Aralarından eyleme katıldığını kabul eden iki kişi vardı. Baran ile Ali Deniz. Ama molotofkokteyli bulundurma iddiasını reddettiler.
Tutuklanan gençlere ‘silahlı örgüt üyeliği ve tehlikeli madde bulundurma’ iddiasıyla 29 yıla kadar hapis istemiyle dava açıldı. Tek dayanak, ilk dört gencin gözaltına alındığı Kürkçüler Caddesi’nde, molotofkokteyli bulunduğu iddia edilen torbanın olduğu şeklindeki polis tutanağıydı.
Ilk duruşmada aynı arabaya bindirildikleri iki genç serbest bırakıldı. İkinci duruşma 12 Ekim 2010’daydı. Mahkeme, molotofkokteyllerinin bulunduğuna dair tutanakta imzası olan polis memurlarını dinledi.
İki polis, yakalama işlemini çevik kuvvetin gerçekleştirdiğini, kendilerinin sadece tutanağa imza attıklarını söyledi.
Molotofkokteyllerini bulup bunları dört gençle ilişkilendirenler ortada yoktu. 

Parmak izi uyuşmadı 
Mart ayındaki üçüncü duruşmada savcı Baran Nayır ve Ali Deniz Kılıç’ın tahliyesini istedi. Ancak Kürt gençler bırakıldı, SDP’lilerse ‘kuvvetli suç şüphesi’ nedeniyle bırakılmadı. Soda şişelerindeki parmak izi incelemesinin sonucu ancak 1.5 yıl sonra mahkemeye ulaştı. İzler Baran ile Ali Deniz’e ait değildi.

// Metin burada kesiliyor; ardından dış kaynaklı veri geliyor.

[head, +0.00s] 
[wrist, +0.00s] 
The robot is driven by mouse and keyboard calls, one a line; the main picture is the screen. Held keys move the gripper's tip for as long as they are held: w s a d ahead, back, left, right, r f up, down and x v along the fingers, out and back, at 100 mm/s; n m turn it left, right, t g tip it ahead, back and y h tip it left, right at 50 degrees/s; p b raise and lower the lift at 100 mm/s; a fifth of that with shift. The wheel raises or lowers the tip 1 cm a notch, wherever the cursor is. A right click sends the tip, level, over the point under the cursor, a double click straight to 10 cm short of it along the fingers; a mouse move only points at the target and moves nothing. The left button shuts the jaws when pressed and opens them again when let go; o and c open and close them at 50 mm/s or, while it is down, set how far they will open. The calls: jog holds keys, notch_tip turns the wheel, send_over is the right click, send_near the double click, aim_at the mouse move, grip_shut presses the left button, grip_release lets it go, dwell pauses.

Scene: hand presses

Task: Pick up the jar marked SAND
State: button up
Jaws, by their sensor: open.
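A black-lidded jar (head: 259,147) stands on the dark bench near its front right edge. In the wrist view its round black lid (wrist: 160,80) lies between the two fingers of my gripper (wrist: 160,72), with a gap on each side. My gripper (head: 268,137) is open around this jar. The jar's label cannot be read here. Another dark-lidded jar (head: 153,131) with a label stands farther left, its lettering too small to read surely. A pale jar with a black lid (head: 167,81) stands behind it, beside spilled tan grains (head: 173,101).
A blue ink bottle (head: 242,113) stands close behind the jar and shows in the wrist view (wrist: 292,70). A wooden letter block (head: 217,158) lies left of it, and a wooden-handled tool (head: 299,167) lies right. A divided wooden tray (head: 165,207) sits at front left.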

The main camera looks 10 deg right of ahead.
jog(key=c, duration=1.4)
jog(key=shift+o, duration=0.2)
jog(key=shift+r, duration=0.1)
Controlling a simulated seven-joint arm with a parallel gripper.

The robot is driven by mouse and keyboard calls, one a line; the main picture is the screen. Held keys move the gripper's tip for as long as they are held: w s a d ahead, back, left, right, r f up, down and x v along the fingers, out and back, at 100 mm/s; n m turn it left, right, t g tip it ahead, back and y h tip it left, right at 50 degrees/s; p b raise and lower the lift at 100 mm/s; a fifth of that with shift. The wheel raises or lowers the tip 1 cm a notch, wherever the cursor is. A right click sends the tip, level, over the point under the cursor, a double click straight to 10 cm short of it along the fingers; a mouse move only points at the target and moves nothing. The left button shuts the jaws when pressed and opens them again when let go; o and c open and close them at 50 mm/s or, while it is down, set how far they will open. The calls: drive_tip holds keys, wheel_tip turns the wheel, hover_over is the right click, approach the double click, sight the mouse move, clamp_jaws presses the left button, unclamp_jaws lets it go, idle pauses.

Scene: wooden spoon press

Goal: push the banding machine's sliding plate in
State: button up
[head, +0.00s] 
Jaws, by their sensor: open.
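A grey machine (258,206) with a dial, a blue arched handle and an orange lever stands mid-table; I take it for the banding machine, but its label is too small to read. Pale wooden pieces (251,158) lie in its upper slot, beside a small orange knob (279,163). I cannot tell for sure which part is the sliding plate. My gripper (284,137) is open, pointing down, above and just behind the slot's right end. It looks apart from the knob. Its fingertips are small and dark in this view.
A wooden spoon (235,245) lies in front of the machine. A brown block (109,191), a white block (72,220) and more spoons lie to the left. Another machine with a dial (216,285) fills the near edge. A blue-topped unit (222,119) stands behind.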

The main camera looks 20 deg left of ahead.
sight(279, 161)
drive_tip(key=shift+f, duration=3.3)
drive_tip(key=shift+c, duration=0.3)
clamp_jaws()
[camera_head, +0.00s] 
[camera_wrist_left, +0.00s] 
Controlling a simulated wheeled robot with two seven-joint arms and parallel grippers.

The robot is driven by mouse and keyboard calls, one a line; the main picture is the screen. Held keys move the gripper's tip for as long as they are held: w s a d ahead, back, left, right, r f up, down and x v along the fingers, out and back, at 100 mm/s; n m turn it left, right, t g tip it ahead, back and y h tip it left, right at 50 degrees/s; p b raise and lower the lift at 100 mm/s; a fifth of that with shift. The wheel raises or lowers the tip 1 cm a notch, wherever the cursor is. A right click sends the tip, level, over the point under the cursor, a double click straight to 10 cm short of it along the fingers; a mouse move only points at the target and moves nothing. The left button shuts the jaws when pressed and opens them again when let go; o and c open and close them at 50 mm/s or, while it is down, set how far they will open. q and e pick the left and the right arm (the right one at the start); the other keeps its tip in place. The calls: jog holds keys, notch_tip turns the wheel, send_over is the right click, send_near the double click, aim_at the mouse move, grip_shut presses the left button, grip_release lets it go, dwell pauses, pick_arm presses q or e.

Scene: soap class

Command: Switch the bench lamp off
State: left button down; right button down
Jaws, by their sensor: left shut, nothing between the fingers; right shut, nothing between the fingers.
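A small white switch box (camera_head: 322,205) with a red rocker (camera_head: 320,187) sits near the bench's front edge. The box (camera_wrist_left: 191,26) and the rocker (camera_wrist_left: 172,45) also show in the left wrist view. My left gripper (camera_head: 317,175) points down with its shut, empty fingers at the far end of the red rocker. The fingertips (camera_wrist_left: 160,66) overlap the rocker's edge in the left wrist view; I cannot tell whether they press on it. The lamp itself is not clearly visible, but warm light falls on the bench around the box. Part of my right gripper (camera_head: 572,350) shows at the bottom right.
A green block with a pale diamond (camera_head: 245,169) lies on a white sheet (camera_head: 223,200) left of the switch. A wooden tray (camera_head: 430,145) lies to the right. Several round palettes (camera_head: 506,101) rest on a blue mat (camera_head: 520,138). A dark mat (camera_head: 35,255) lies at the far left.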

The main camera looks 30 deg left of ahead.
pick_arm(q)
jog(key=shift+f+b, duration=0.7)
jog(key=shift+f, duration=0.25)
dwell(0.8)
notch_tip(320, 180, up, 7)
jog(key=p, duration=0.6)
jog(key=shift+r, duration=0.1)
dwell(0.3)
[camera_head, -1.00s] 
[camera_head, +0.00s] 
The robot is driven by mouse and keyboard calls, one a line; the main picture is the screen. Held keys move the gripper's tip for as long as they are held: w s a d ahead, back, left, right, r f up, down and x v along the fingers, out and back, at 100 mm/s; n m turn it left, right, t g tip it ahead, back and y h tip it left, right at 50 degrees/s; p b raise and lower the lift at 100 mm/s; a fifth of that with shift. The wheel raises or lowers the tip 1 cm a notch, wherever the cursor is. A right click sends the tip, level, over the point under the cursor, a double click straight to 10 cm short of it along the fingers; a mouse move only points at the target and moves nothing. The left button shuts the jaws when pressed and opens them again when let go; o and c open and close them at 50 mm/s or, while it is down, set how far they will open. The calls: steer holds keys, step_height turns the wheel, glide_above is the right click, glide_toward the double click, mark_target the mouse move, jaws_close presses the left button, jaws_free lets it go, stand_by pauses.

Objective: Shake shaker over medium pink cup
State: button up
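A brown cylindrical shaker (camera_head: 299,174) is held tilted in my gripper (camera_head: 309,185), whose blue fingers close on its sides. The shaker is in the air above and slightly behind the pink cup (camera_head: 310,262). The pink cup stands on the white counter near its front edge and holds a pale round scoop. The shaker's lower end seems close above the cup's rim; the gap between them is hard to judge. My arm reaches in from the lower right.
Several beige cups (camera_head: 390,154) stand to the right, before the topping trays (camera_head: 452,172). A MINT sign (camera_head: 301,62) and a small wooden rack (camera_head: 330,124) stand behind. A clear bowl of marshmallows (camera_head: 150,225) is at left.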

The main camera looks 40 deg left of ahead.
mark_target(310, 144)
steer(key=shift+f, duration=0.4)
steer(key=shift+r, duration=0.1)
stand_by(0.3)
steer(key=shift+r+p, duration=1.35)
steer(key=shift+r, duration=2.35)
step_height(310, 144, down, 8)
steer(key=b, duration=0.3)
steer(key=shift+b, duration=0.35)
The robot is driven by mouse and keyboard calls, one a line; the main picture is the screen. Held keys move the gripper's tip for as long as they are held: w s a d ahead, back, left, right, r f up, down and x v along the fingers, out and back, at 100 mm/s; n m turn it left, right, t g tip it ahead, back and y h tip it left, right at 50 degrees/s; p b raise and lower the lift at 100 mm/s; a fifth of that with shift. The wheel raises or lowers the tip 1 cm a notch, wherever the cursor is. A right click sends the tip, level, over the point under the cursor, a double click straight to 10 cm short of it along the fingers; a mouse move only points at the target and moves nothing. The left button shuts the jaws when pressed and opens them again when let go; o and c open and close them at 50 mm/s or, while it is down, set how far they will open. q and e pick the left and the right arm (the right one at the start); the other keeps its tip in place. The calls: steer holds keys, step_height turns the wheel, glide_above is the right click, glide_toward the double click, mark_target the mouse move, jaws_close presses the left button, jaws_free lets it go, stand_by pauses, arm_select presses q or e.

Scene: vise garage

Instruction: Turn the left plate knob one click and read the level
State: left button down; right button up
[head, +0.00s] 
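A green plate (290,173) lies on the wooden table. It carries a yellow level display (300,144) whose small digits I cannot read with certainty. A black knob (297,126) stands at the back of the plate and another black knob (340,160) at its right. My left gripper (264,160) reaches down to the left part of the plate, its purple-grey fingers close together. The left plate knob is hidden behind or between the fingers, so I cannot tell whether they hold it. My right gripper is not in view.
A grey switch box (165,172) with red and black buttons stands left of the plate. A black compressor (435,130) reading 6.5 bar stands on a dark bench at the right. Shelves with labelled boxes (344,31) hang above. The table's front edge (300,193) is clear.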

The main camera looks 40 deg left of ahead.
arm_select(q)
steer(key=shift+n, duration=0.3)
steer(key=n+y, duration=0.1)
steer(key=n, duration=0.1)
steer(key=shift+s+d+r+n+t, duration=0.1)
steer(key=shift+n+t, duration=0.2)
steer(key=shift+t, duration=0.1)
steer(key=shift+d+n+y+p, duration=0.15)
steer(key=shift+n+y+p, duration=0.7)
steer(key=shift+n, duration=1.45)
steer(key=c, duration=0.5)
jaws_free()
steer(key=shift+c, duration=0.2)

Ne fark eder? Bu memleket hukukunun gençlere yönelik şüphesi kuvvetlidir. Kanıta, ipucuna gerek duymaz.
İki delikanlı devamsızlıktan sınıfta kaldı. Yeniden sınava girip yeni bölümlere girebilecek puanlar aldılar. 20 Aralık’taki duruşmaya bağlı hayatlarının geri kalanını nasıl devam ettirecekleri.
Aileleri ve arkadaşları kaygılı. Çünkü cezaevi koşulları her iki genç için de çok zorlayıcı. Ali Deniz’in böbrek, Baran’ın ise kalp sorunu var. 

Baran’ın mektubu 
“Öncelikle kendimi tanıtayım, adım Baran Nayır, 20 yaşında Yıldız Teknik Üniversitesi, Türk Dili ve Edebiyatı öğrencisi bir gencim, Sosyalist Demokrasi Partisi üyesiyim. Normalde gayet olağan bu iki durum (genç olmak ve politik olmak) Türkiye koşullarında olağanlaştırılmış başka bir durumu ortaya çıkarıyor, genç bir politik tutuklu olma durumunu. Tehlikeli olarak görülerek zindanlara doldurulan binlerce genç politik tutsaktan biriyim.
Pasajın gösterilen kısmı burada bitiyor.